- Required task -
Print the data exactly as it is given, please.

- Source material -
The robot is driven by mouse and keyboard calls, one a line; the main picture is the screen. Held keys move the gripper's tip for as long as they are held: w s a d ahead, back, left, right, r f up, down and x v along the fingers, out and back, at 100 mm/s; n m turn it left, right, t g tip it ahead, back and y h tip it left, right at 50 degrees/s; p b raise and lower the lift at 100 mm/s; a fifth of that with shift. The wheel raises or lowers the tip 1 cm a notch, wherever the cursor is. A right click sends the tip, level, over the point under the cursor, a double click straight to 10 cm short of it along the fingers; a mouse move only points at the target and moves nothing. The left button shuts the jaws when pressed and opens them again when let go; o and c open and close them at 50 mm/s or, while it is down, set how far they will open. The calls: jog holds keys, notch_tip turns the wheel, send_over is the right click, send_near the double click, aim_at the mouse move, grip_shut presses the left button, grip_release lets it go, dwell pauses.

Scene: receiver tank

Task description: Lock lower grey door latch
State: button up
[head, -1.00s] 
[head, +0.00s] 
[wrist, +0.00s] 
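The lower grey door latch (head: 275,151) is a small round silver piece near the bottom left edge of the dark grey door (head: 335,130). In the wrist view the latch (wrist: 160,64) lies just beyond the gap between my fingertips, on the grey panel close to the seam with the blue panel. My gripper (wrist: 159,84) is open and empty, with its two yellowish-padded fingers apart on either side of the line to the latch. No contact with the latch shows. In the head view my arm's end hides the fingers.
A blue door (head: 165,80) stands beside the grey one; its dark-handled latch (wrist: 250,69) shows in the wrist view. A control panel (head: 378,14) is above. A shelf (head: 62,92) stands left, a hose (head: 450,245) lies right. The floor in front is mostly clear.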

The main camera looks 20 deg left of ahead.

- Result of this exercise -
The robot is driven by mouse and keyboard calls, one a line; the main picture is the screen. Held keys move the gripper's tip for as long as they are held: w s a d ahead, back, left, right, r f up, down and x v along the fingers, out and back, at 100 mm/s; n m turn it left, right, t g tip it ahead, back and y h tip it left, right at 50 degrees/s; p b raise and lower the lift at 100 mm/s; a fifth of that with shift. The wheel raises or lowers the tip 1 cm a notch, wherever the cursor is. A right click sends the tip, level, over the point under the cursor, a double click straight to 10 cm short of it along the fingers; a mouse move only points at the target and moves nothing. The left button shuts the jaws when pressed and opens them again when let go; o and c open and close them at 50 mm/s or, while it is down, set how far they will open. The calls: jog holds keys, notch_tip turns the wheel, send_over is the right click, send_near the double click, aim_at the mouse move, grip_shut presses the left button, grip_release lets it go, dwell pauses.

Scene: receiver tank

Task description: Lock lower grey door latch
State: button up
[head, -1.00s] 
[head, +0.00s] 
[wrist, +0.00s] 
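The lower grey door latch (head: 275,151) is a small round silver piece near the bottom left edge of the dark grey door (head: 335,130). In the wrist view the latch (wrist: 160,64) lies just beyond the gap between my fingertips, on the grey panel close to the seam with the blue panel. My gripper (wrist: 159,84) is open and empty, with its two yellowish-padded fingers apart on either side of the line to the latch. No contact with the latch shows. In the head view my arm's end hides the fingers.
A blue door (head: 165,80) stands beside the grey one; its dark-handled latch (wrist: 250,69) shows in the wrist view. A control panel (head: 378,14) is above. A shelf (head: 62,92) stands left, a hose (head: 450,245) lies right. The floor in front is mostly clear.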

The main camera looks 20 deg left of ahead.

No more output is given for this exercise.